-- BEGIN Data to use --
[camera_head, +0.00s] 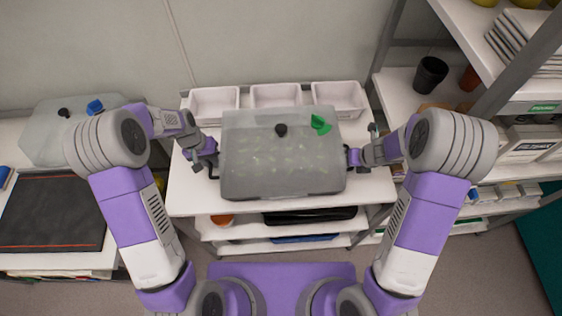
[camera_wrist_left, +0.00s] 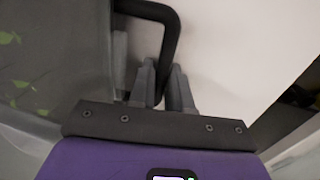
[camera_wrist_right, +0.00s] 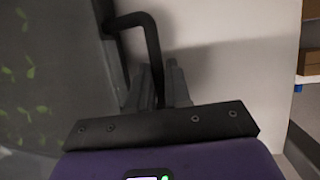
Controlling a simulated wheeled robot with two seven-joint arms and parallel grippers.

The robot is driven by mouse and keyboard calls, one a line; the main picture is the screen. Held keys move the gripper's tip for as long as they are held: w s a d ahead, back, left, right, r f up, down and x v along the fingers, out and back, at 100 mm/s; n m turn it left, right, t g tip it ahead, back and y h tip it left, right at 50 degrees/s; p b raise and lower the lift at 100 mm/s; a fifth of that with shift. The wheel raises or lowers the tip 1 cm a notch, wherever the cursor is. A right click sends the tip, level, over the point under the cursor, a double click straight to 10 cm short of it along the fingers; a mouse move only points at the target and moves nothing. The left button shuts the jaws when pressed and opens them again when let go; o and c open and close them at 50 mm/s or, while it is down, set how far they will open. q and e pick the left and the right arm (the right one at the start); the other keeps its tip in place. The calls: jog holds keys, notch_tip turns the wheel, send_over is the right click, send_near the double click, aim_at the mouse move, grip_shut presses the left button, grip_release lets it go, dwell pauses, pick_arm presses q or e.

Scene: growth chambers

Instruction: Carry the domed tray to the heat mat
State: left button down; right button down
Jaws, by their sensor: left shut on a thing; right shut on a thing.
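The domed tray (camera_head: 282,170) has a clear cover with a black knob and a green tag, with green seedlings showing through. It is level at the white bench top; I cannot tell whether it touches it. My left gripper (camera_head: 212,160) is shut on the tray's left black handle, which shows in the left wrist view (camera_wrist_left: 172,35). My right gripper (camera_head: 352,158) is shut on the right handle, seen in the right wrist view (camera_wrist_right: 150,40). The heat mat (camera_head: 52,212), black with an orange line, lies on the left bench with nothing on it.
Another domed tray (camera_head: 62,140) with a blue tag stands behind the mat. White bins (camera_head: 275,95) line the back of the middle bench (camera_head: 185,198). A rack with a dark cup (camera_head: 430,74) stands at the right. A floor gap separates the left and middle benches.

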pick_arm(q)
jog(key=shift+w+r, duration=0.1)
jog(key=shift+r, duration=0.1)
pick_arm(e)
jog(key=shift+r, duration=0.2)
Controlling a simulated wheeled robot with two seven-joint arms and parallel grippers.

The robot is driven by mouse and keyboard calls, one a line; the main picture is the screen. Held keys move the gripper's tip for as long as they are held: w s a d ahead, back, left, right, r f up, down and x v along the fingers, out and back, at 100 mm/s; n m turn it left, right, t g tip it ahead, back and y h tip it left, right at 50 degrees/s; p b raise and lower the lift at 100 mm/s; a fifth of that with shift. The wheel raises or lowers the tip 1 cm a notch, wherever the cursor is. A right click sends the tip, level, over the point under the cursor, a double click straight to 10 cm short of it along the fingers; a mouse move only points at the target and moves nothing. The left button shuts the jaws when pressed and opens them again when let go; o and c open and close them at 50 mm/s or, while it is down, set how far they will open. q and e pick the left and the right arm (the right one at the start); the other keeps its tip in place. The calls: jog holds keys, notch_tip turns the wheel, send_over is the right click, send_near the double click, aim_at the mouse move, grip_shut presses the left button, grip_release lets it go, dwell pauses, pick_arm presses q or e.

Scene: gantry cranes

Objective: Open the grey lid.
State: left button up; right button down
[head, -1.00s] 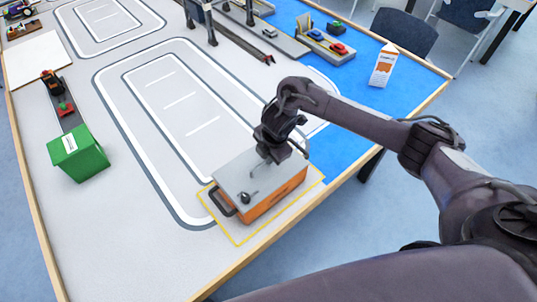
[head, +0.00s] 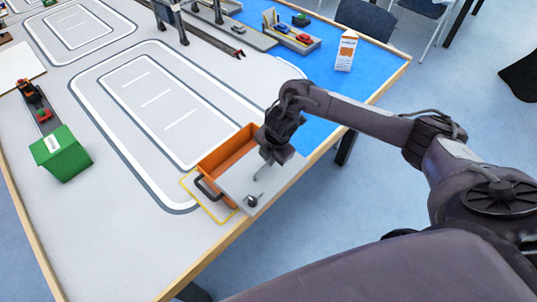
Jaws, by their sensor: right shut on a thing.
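The grey lid (head: 252,188) lies partly off the orange box (head: 222,154), shifted toward the table's near edge. The box's orange inside shows along its far left side. The lid has a dark knob and a thin handle on top. My right gripper (head: 268,166) is over the lid and shut on the lid's handle; its fingertips are partly hidden by the wrist. My left gripper is not in view.
The box stands on a yellow-outlined area (head: 218,215) near the table's wooden edge (head: 235,238). A green house-shaped box (head: 62,154) stands at the left. A white and orange carton (head: 346,50) stands on the blue area. The printed track between is clear.

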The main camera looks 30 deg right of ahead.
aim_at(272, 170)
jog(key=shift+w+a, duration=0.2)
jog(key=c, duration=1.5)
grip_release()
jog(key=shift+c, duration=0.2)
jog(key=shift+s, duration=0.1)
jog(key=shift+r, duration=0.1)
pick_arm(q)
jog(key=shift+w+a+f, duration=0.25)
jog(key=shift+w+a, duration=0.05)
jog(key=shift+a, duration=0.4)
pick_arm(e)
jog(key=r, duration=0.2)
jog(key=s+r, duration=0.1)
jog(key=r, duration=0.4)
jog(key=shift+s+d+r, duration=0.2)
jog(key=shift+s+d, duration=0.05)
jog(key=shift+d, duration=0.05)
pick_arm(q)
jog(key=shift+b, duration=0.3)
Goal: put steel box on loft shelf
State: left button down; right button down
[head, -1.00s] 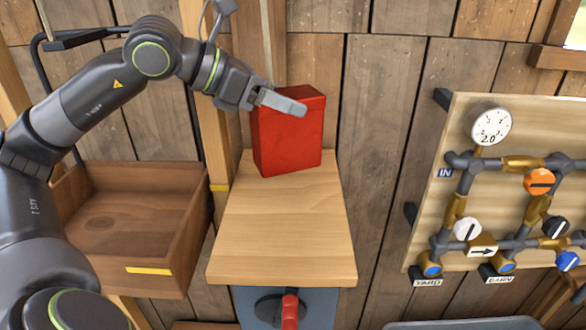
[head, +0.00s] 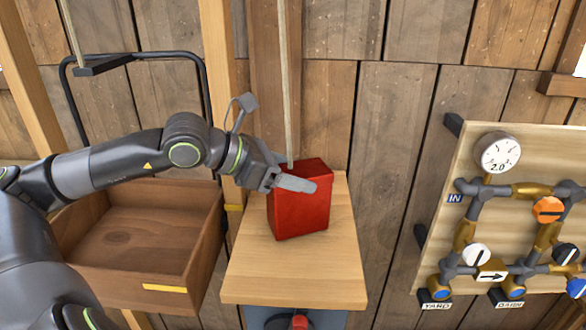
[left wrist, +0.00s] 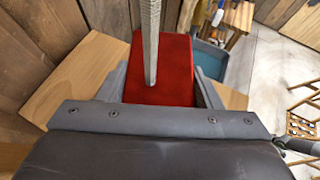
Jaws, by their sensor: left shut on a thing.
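My right gripper is out of view.
A thin hanging rope or rod (head: 284,80) comes down just behind the gripper and crosses the box in the wrist view. An open brown wooden bin (head: 190,245) stands left of the shelf. A pipe board with a gauge (head: 497,152) is at right.

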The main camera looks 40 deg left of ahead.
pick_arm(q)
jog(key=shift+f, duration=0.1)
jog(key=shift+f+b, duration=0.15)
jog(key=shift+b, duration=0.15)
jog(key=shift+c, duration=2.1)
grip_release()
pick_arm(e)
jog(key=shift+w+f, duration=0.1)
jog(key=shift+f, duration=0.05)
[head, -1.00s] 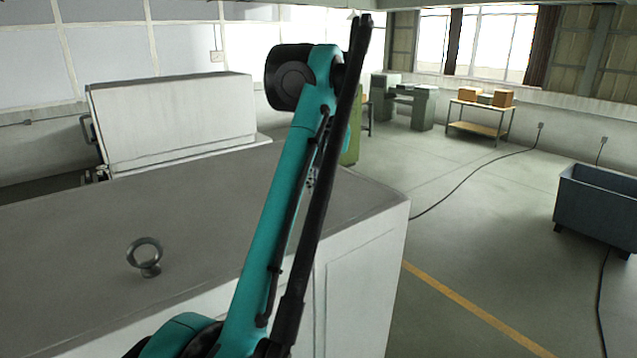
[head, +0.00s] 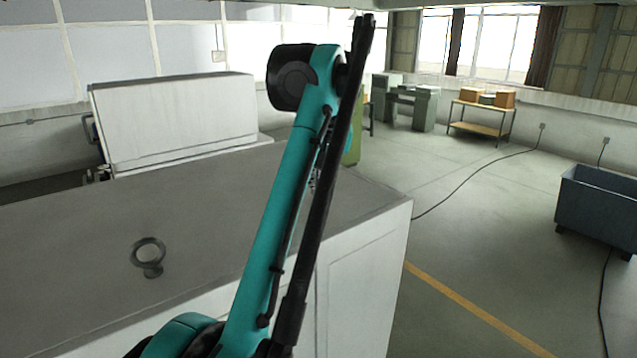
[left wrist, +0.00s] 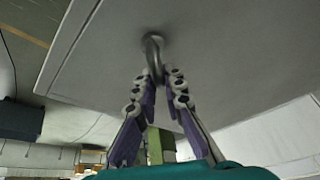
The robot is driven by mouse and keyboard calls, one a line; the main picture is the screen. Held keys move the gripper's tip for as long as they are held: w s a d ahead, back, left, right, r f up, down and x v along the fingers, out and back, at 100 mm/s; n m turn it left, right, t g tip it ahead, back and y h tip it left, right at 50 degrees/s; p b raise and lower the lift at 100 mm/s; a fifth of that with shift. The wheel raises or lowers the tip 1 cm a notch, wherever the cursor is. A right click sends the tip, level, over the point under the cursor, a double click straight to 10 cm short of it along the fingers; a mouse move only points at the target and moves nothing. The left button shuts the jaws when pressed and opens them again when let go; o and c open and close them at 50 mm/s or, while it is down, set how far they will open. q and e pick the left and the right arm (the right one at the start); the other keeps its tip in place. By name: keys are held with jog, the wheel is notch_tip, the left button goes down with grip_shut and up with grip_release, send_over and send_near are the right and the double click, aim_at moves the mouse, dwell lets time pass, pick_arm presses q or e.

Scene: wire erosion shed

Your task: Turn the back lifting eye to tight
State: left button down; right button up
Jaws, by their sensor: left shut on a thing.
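In the left wrist view, the back lifting eye (left wrist: 152,45) is a grey metal ring standing on a flat grey cabinet top (left wrist: 230,50). My left gripper (left wrist: 158,74) is shut on the ring's end, one finger on each side. In the head view, my raised teal and black arm hides that eye and most of the gripper. Another lifting eye (head: 148,256) stands upright near the front left of the cabinet top, with nothing touching it. How tightly the held eye is seated cannot be told. My right gripper is in neither view.
The white cabinet's right edge drops to open floor with a yellow line (head: 470,308). A white machine (head: 180,120) stands behind the cabinet. A blue-grey bin (head: 600,205) is at right, and a bench with boxes (head: 482,112) is farther back.

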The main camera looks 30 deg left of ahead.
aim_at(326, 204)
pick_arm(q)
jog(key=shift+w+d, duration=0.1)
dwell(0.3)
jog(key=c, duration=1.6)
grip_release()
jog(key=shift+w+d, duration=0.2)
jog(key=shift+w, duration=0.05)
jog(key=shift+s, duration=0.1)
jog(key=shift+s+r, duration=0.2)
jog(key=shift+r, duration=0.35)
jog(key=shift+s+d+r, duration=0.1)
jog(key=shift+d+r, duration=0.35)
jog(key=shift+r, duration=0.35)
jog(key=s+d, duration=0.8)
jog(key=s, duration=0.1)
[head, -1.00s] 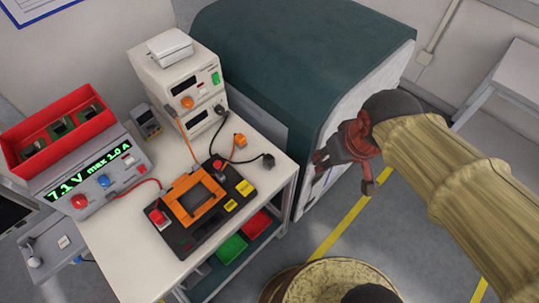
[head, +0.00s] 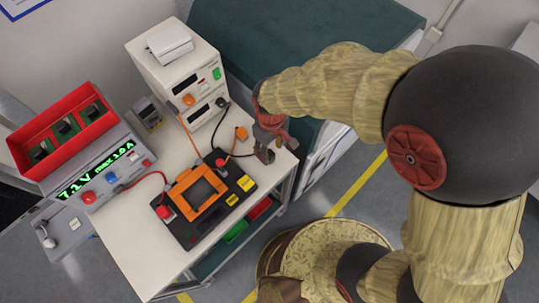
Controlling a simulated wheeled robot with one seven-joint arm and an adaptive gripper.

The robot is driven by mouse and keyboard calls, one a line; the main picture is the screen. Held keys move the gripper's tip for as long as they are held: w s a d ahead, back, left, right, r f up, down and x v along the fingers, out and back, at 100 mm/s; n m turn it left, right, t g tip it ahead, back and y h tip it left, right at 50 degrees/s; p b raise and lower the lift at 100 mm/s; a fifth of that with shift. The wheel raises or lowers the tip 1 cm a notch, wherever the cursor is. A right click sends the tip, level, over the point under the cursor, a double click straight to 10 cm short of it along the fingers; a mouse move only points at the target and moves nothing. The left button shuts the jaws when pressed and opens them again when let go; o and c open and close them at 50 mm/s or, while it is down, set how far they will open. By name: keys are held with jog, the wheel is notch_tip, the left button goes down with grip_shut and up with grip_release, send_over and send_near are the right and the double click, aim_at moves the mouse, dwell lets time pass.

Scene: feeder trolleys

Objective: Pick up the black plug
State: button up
-- END Data to use --
What you have to do: Note how many lines in the material hold the word "Objective", and give that number with nothing added.

Task solution: 2